Yesterday it was reported that the FTC ruled oil companies didn’t manipulate the market after Hurricane Katrina.
Jamie Court, the president of the Foundation for Taxpayer and Consumer Rights doesn’t think that tells the whole story. On the foundation’s website Court said the commission didn’t study broader questions of why U.S. demand for gas has risen 30 percent, while supply is up 10 percent. “Seems you’d want to keep up with demand unless you want to make more money,’’ he said of the oil companies.
Court also shared some thoughts in on National Public Radio’s Marketplace.
What does a gallon of gasoline really cost to make anyway? No one knows exactly. But oil companies’ recent profit reports tell us it’s a whole lot less than what we’re being charged at the pump.
That’s how Exxon Mobil took home more than $8.4 billion in the first quarter and Chevron doubled its profits to $4 billion.
You see, big oil companies say the price of their raw material — crude — is skyrocketing.
In reality, Exxon and Chevron make piles of money both from selling their crude oil and from refining that oil into gasoline.

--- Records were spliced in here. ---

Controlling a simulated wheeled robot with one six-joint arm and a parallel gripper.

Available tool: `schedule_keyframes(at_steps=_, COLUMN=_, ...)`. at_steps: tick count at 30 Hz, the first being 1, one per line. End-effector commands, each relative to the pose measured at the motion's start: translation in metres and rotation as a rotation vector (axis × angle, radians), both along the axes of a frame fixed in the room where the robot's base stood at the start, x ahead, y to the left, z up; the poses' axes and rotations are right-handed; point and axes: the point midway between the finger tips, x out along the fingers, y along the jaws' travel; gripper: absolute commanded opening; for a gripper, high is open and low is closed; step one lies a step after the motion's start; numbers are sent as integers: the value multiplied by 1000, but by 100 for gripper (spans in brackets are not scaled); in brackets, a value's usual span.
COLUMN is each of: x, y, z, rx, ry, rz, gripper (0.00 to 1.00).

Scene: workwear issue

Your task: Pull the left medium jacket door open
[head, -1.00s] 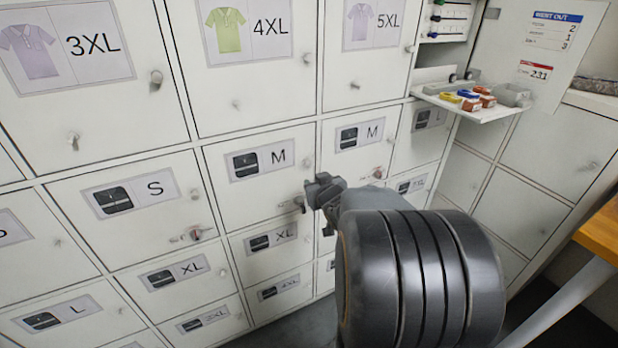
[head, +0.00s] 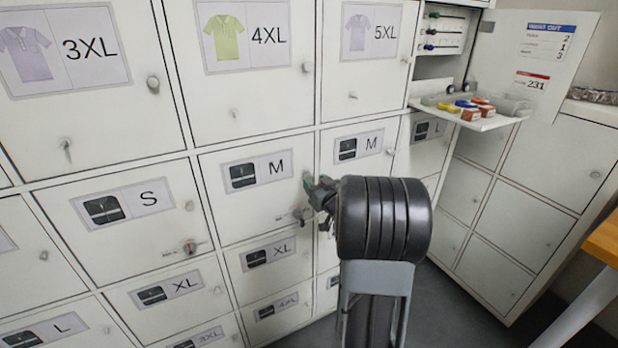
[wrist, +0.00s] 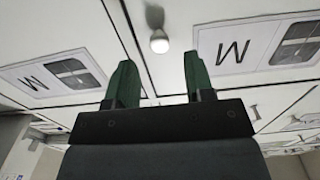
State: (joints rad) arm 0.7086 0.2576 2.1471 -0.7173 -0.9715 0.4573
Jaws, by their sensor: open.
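The left medium jacket door (head: 250,207) is a white locker door with a black jacket picture and an "M" label. It looks shut, flush with its neighbours. Its round knob (head: 307,181) sits near its right edge, with a lock (head: 302,213) below. My gripper (head: 322,188) is close to the knob, just right of it, partly hidden by my arm. In the wrist view, which is upside down, my open green fingers (wrist: 158,75) point toward the door. The knob (wrist: 159,42) shows beyond the tips, between their lines, with nothing held.
The other M door (head: 357,147) is directly right, partly behind my arm. An S door (head: 120,215) is left and an XL door (head: 272,260) below. At the upper right, a lowered shelf (head: 470,117) holds small coloured items. Grey floor (head: 450,310) is clear at the lower right.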

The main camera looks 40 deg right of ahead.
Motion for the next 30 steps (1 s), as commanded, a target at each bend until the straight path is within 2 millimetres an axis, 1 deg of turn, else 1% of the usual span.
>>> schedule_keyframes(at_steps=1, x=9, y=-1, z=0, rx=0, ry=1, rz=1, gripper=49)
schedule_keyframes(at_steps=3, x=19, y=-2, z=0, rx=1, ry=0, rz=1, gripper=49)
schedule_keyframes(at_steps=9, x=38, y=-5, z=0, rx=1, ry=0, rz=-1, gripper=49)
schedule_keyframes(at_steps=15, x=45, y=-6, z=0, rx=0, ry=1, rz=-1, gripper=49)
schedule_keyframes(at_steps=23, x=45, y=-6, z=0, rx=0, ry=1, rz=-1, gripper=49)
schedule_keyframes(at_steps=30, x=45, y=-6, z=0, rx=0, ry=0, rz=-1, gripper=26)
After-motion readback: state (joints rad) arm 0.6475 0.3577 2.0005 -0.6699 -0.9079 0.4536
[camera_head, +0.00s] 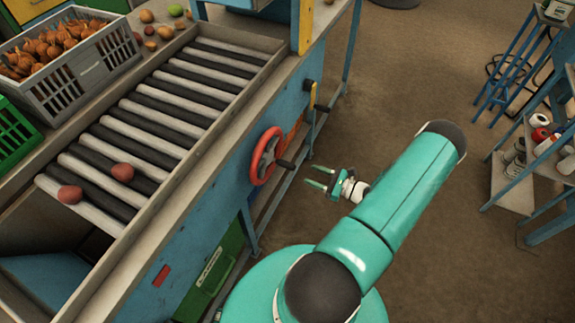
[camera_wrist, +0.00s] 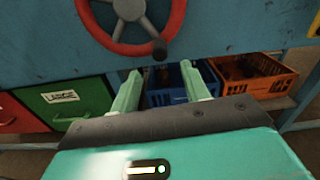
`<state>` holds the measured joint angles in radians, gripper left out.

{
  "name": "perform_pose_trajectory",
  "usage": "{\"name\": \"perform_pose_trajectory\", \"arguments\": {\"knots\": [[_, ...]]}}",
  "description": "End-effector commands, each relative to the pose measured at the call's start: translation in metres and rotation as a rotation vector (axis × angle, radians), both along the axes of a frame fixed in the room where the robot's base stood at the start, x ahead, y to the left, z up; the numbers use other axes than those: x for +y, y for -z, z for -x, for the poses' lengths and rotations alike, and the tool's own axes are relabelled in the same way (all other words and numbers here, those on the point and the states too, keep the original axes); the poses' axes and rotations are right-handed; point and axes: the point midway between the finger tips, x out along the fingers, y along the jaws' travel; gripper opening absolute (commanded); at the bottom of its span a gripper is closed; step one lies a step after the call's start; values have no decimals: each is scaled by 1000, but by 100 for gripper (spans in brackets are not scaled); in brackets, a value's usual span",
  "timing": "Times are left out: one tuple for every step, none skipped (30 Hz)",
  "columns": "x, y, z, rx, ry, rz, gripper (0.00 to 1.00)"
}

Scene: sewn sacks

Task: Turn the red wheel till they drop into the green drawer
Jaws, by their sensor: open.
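The red wheel (camera_head: 267,156) is on the side of the blue sorting machine, with a dark handle knob (camera_head: 286,164) on its rim. In the wrist view the wheel (camera_wrist: 128,28) is at the top, its knob (camera_wrist: 160,49) at its lower right. My gripper (camera_head: 319,177) is open and empty, apart from the wheel; in the wrist view its fingers (camera_wrist: 165,88) point at the panel below the knob. Two reddish potatoes (camera_head: 96,182) lie on the lower rollers (camera_head: 150,125). The green drawer (camera_wrist: 75,101) is under the machine at left; it also shows in the head view (camera_head: 212,272).
A grey crate of onions (camera_head: 75,75) and a green crate (camera_head: 15,140) stand at the left. Below the machine are a blue crate (camera_wrist: 172,85), an orange crate (camera_wrist: 240,75) and a red drawer (camera_wrist: 15,112). A shelf (camera_head: 515,170) stands right; the floor between is clear.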

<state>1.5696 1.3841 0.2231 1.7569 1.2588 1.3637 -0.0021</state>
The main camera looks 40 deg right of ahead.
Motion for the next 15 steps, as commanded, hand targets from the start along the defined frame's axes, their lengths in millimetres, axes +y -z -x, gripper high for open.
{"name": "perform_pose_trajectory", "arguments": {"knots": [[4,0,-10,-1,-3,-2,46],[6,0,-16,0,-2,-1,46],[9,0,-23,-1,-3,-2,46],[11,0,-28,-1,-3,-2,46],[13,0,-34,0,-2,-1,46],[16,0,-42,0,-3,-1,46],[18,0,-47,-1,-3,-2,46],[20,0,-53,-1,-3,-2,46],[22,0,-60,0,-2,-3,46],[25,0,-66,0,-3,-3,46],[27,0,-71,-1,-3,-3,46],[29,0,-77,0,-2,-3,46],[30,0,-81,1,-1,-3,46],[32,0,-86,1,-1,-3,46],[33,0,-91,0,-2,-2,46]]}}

Refiners like Exxon almost never pay the high crude prices they complain about. That’s because when refiners aren’t using their own crude, they have long-term contracts at cheaper-than-market prices.
And that’s why profits from Chevron’s refineries jumped 260 percent in the same quarter.
Court also had some ideas for ways legislators and regulators could go after price gouging.
When it comes to price gouging, there are no federal laws.
States say you can only prosecute for gouging under two conditions. First, there has to be a state of emergency. And next, gas prices have to go up by at least 10 percent when the cost of supplies doesn’t justify it.
With outrageous gasoline prices sucking the life out of the economy, why doesn’t the federal government apply the same state standard for price gouging prosecutions all the time, not just during emergencies?